▼▼▼

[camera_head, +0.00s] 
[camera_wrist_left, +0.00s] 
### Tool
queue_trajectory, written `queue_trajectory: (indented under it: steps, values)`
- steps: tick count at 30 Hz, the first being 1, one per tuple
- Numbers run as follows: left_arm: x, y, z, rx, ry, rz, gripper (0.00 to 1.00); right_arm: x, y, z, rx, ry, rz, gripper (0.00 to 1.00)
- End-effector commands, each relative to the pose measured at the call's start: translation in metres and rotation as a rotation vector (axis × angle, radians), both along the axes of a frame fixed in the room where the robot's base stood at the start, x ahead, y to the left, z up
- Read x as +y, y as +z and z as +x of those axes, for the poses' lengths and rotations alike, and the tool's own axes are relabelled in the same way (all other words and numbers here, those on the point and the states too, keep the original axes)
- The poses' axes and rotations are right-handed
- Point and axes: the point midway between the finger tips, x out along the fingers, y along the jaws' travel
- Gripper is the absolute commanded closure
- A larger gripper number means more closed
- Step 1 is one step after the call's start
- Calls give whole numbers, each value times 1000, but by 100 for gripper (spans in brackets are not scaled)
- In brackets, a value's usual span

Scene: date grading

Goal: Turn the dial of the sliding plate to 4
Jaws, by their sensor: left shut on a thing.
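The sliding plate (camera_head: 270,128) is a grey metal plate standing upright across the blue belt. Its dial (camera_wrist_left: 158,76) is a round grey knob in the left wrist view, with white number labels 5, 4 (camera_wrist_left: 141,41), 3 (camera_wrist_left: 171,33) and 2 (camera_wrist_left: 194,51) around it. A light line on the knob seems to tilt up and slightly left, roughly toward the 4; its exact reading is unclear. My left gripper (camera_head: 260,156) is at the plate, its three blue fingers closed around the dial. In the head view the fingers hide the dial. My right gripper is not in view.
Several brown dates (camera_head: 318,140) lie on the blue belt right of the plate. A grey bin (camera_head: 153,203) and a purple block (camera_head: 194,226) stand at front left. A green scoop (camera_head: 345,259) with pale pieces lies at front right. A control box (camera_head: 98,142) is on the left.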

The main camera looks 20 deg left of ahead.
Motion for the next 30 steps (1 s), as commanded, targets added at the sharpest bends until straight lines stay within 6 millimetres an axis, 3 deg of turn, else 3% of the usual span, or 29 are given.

▲▲▲

**GIVEN INSTRUCTION**
Report the number of lines in the listing above that include the word "each", and nothing else.

**SOLUTION TO THIS PROBLEM**
2